In sections of the bill relating to fees, we would argue that the application of cost recovery mechanisms is a contravention of public participation principles (NEMA Chapter 1 section 2). Poor people cannot participate meaningfully if they are unable to afford the costs associated with participation. For example: section 43(4) relates to the appeal process fee. It implies that unless a poor person pays a fee, their rights to fair administrative justice will be lost. This is unacceptable.

It is therefore important that the word " reasonable" be inserted. It might also be important that something which ensures that due regard is had to the rights of the poor is inserted. Recent experience has shown that authorities are using cost recovery as a mechanism to exclude the public from participating in decisions that affect them. We do not want to see a similar occurrence here.

Amendment of section 47

Regulations should be referred to parliament for approval prior to being promulgated, rather than afterwards. This is administratively less cumbersome, and avoids "shutting the stable door after the horse has bolted". Referring the regulations to parliament after they come into force means that if the regulations are amended or disproved, provision must then be made for those cases which have already been approved or disproved under these newly promulgated regulations. That would be a bureaucratic nightmare.
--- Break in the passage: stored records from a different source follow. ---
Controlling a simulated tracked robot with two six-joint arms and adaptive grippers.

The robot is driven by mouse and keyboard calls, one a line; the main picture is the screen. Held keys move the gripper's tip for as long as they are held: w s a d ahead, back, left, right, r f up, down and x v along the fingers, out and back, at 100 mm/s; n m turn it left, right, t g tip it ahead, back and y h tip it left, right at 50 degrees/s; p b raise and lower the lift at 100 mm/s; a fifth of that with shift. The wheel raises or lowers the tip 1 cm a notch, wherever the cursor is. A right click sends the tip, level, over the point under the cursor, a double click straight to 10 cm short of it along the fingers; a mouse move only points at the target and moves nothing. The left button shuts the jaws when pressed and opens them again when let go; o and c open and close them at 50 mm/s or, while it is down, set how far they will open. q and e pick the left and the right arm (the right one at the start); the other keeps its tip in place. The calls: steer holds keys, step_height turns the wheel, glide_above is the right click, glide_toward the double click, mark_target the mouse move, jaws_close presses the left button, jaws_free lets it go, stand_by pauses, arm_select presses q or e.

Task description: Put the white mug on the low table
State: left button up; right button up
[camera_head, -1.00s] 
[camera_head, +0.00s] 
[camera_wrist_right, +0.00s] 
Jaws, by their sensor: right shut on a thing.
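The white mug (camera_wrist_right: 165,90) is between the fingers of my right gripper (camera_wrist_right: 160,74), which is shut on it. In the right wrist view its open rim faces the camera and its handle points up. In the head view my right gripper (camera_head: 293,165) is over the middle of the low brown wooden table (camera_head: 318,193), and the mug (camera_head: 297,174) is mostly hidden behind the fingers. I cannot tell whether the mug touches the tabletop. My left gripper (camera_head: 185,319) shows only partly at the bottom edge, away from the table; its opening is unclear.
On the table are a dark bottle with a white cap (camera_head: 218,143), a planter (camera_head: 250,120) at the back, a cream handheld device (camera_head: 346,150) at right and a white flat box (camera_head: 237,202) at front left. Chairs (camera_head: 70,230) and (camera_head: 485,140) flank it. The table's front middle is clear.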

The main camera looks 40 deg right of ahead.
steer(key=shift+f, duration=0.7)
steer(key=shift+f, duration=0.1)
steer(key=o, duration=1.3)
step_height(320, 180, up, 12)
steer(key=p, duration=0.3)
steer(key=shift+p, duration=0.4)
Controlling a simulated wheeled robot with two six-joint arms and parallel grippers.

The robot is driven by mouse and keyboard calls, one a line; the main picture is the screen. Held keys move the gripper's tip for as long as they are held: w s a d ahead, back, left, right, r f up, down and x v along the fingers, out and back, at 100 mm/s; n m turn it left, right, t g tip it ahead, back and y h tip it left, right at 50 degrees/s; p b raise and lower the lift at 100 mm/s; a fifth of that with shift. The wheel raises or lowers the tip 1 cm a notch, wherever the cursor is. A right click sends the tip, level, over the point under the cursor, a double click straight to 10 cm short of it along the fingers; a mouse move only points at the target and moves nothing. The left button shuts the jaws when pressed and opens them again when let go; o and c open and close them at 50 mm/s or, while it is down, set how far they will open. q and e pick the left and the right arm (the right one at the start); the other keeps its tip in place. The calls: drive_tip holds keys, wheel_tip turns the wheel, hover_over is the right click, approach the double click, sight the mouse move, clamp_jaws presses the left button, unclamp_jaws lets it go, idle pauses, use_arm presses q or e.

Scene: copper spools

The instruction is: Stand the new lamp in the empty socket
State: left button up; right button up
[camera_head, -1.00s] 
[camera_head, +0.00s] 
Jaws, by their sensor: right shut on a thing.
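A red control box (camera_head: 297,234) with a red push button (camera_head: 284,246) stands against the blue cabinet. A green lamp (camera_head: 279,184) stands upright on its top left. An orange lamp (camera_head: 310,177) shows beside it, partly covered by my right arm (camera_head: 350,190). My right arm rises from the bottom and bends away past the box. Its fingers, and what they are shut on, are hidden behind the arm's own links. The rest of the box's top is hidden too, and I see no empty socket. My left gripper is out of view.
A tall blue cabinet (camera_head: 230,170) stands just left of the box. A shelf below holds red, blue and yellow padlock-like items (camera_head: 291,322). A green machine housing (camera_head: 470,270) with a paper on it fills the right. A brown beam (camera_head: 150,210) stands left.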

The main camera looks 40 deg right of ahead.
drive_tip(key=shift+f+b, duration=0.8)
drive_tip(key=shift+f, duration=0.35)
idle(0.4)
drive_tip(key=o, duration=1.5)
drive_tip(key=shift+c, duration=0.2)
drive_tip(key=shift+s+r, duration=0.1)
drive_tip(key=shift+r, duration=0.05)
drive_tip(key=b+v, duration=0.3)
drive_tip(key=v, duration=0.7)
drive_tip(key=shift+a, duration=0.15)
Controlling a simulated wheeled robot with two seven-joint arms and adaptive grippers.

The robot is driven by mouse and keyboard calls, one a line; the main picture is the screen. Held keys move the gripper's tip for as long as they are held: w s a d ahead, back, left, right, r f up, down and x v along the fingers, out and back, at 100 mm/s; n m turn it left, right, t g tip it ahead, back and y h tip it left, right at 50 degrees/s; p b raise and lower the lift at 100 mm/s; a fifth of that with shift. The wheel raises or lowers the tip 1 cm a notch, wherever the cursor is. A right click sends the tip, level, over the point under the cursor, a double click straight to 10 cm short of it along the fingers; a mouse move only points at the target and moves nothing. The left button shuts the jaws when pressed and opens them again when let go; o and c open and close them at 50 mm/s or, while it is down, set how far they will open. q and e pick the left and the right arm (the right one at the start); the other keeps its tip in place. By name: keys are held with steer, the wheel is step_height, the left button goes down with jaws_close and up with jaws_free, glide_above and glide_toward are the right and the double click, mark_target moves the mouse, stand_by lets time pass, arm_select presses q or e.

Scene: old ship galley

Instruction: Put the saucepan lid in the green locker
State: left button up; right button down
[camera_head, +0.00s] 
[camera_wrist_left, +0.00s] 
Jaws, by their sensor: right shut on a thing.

One improvement could be to ensure that parliament has 30 days to give input into the regulations before being promulgated.

Section 24(8) This section lists a schedule of national legislation. The SA National Parks Board Act has been removed from the list. Is this an oversight?

3. Conclusion:

Provided our concerns are addressed, the provisions of the bill will definitely add value to the EIA processes.

From our reading of the proposed legislation, it appears that many of our concerns arise due to ambiguous or confusing wording rather than a fundamental difference with regard to the substantive issues.